7.7 Detecting Surface Water in Groundwater
Grimmeisen and others (2017) conducted a multi-tracer study, using chemical parameters (especially Cl– and NO3–) and the stable isotopes of H, N and O, in and around the city of As-Salt in Jordan (Figure 41). The stable water isotopes alone provided good evidence for leakage from various possible “surface water” sources, in this case human sources such as water mains and sewers. The distinctive isotope composition of these urban water sources is due to the city’s water supply being the King Abdullah Canal, fed largely from highly evaporated surface water in Lake Tiberias and the Yarmouk River, with only a portion from the Mukheiba wells. Mixing with local groundwater is apparent in some of the boreholes that were monitored, with a seasonal fluctuation in locations where leakage from urban water sources affects some of the local groundwater more in the dry summer (May to November) and less in the wetter winter. The mixing line allows estimation of the proportion of leakage water comprising local groundwater, which the authors calculated as up to 70 percent.

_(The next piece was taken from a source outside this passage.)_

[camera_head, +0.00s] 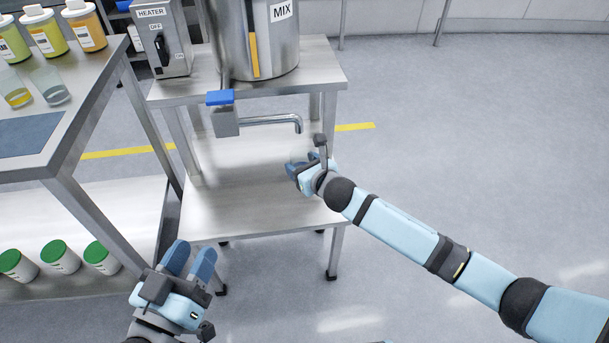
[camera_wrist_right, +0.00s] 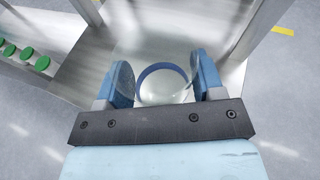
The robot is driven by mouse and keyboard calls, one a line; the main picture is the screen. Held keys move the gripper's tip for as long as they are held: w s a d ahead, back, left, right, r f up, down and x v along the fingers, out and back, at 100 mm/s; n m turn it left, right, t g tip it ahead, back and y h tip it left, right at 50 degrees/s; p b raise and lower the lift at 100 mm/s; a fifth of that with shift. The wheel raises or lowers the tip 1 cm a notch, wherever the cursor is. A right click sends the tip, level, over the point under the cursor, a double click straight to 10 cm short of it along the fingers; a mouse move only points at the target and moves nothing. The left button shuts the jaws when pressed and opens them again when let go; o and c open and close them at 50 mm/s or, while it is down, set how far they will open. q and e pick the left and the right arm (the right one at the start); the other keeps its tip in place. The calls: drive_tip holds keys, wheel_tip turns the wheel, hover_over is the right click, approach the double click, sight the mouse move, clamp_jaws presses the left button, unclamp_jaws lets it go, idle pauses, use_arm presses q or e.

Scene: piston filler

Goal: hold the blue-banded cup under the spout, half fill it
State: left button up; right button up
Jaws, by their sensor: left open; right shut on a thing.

Figure 41 – Isotope composition of various groundwater sources (GW1-5) and the urban water (clean water and waste water) over several seasons at As-Salt, Jordan. The changes in groundwater from unmixed/fresh (GW1-2) to the most mixed/polluted (GW3 & GW5 in May-Nov) is revealed by the change in stable isotope composition, which can be used to estimate leakage (after Grimmeisen et al., 2017).
Sunguro and others (2000) undertook a study of groundwater in the dolomites of the Mcheka Formation of the Palaeoproterozoic Lomagundi Belt in northern Zimbabwe, known informally as the Lomagundi dolomites. Spring water had relatively negative values, compared to precipitation, indicating recharge during heavy precipitation events (as discussed in Section 7.3 “Selective Recharge”), whereas boreholes, particularly those in areas of active irrigation, tended to have water with more positive values, suggestive of evaporative isotope enrichment and therefore irrigation return flows to the aquifer. This further highlights the vulnerability of the aquifer to pollution by agricultural waters.